Everyone seems to think so, especially since Charlotte (Bette Davis) has become a recluse up in her plantation, a combination Blanche DuBois and Miss Havisham. Thirty-seven years since the unsolved murder, Charlotte now finds herself against the state that wants to build a highway across her land. For help, she turns to her cousin and frenemy Miriam (Olivia de Havilland), who was once the poor relation but now has become financially well-off. Old wounds resurface between the pair, but there are more important things to worry about.

Charlotte now begins hearing and seeing things connected to John. Could he be coming back from the dead? What role does Miriam's former lover Dr. Drew Bayliss (Joseph Cotten) have in the various machinations? Eyed suspiciously by Charlotte's longtime maid, white trash Velma (Agnes Moorehead), there is human evil at work. What of the secret investigation from insurance adjuster Harry Willis (Cecil Kellaway), who senses something wrong about how Jewel Mayhew (Mary Astor) never collected her late husband's benefits. Could both Charlotte and Jewel's cases be connected? More people must die before Charlotte finds the truth and is set free.

There is something almost wickedly funny about some of the performances in Hush...Hush, Sweet Charlotte. It is almost as if the Southern gothic setting allowed some of them to devour the scenery with crazed abandon. I do not know if that was director Robert Aldrich's intentions, but those were the end results.

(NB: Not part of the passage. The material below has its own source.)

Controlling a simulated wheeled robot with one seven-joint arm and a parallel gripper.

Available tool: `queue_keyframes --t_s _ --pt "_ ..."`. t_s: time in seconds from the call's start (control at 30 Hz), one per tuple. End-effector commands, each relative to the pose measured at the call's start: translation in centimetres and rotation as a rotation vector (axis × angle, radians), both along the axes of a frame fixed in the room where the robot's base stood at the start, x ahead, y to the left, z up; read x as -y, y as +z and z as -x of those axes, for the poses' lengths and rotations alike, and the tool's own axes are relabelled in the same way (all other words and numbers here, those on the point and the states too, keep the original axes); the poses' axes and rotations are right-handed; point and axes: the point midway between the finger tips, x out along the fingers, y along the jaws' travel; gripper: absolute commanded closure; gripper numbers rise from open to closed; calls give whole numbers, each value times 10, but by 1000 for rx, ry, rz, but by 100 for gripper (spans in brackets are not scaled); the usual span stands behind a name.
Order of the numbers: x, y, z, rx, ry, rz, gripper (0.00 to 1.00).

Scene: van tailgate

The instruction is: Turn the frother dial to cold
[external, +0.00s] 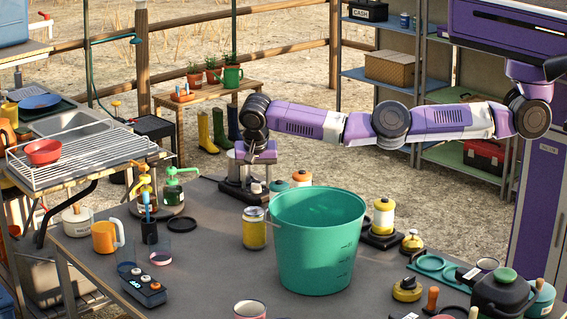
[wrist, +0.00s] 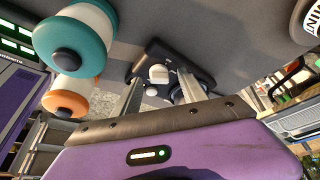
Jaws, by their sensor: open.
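The frother appears to be the low dark base (external: 236,196) under my gripper at the far side of the grey table in the external view. In the wrist view its black base (wrist: 146,62) lies beyond the fingertips, with a pale round knob (wrist: 158,74), probably the dial, on it. My gripper (wrist: 160,80) is open, pointing down, with one finger on each side of the knob. I cannot tell whether the fingers touch it. In the external view, my gripper (external: 248,178) is small and its fingers blend with the device. The dial's marking and setting cannot be read.
A large teal bucket (external: 315,250) stands right of and nearer than the frother. A teal-topped jar (wrist: 78,42) and an orange-topped jar (wrist: 66,98) stand close beside my gripper. A yellow can (external: 254,230) is in front; pump bottles (external: 173,190) stand left.

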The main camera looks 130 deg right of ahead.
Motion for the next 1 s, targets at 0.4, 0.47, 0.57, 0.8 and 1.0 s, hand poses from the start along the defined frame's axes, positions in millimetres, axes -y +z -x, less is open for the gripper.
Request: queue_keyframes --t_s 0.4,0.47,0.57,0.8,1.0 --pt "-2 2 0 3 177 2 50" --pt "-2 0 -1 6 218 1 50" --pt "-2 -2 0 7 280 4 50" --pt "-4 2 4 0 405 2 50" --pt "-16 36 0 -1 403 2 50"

Though his role is small and relegated to the pre-title sequence, Victor Buono's Big Daddy was so over-the-top that it was a cartoon. I genuinely do not know if Buono was meant to be so broad (and no, that is not a fat joke). I think he was trying to be serious whenever he scowled at Dern. His efforts, however, led to more suppressed chuckles.

Bette Davis and Olivia de Havilland are a study in contrasts. De Havilland came across as surprisingly too patrician for all the down-home nuttiness in Hush...Hush, Sweet Charlotte. Famously taking over the role intended for Joan Crawford, I think de Havilland did her best to come across as evil. There are a few times when she was more convincing as this murderous harlot. Seeing her whack Velma was effective. On the whole though, Hush...Hush, Sweet Charlotte had a difficult time convincing me that Olivia de Havilland was this thoroughly wicked woman.

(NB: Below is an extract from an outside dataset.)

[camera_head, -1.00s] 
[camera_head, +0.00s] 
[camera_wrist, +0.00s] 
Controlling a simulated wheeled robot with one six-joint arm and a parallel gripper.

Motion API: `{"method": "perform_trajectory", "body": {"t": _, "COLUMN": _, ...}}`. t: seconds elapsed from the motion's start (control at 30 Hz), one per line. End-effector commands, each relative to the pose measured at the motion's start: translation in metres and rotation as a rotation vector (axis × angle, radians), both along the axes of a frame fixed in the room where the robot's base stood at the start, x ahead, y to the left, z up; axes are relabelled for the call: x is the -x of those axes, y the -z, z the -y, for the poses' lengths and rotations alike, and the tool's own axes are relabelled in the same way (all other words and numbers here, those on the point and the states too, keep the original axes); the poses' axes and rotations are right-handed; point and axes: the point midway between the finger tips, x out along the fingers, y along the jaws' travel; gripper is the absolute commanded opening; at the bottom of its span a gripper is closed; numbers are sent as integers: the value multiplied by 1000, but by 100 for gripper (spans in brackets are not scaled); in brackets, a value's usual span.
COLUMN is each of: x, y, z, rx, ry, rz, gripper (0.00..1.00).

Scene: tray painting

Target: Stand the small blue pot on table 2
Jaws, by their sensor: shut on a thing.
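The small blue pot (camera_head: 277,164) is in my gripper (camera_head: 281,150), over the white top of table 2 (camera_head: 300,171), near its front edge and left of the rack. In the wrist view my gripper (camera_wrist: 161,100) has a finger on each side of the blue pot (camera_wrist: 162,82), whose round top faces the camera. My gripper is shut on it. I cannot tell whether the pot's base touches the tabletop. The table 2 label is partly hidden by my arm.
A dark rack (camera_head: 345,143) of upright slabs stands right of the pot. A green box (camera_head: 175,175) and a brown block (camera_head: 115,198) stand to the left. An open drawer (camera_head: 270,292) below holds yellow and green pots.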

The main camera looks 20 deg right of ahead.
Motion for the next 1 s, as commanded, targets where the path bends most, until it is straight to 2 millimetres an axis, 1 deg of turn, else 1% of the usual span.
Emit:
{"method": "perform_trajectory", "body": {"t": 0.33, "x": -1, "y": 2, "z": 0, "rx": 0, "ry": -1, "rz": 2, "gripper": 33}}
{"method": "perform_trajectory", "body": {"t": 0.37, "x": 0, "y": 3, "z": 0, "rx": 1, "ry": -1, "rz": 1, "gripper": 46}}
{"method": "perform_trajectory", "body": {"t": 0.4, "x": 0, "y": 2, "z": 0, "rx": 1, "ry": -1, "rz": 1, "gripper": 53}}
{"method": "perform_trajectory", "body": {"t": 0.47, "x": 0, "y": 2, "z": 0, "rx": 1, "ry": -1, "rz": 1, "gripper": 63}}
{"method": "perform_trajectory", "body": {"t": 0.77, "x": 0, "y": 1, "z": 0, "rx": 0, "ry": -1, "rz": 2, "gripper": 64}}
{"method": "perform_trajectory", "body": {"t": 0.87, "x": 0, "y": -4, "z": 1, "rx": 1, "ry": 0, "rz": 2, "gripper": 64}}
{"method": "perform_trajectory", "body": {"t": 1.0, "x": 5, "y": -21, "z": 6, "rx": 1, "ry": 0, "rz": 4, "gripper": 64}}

Davis, on the other hand, went into Hush...Hush, Sweet Charlotte with no restraints whatsoever. Her Southern drawl was so rich as to outdo the most exaggerated Foghorn Leghorn impersonation. When she and Miriam are having a confrontation, Charlotte scolds her for her line of work. "Public relations. Sounds like something really DIRTY to me!", Davis bellows with crazed abandonment in her massive Southern accent. When a sleazy tabloid reporter catches her off-guard, Davis' expressions of shock are almost certain to elicit laughter rather than horror.  

Joseph Cotten could never settle on keeping or losing his Southern accent. Oozing charm and milking the scenes whenever he was on, Cotten did not devour the scene but does draw attention to himself. Of particular note is when he sings a bit of the title song, which earned an Oscar nomination. Also drawing a nomination was Agnes Moorehead as the ultimate in white trash. Her Velma was almost witch-like in her look and manner, and she was not above camping it up. Given that Velma was a bit loony to start with, we can overlook things.

Hush...Hush, Sweet Charlotte is I think a bit long. Henry Farrell and Lukas Heller's screenplay could have been cut or shortened, with the revelation of Astor's Jewel found another way than through Kellaway's character. Incidentally, this was Mary Astor's final film, and while her part was small it did serve the purpose of moving the plot forward.

Hush...Hush, Sweet Charlotte is not particularly great. I do appreciate the audience reaction: it takes a lot to hear people applaud when the villains get their due. A bit over-acted and long but a good deal of fun, I see why so many will love Hush...Hush, Sweet Charlotte until they die.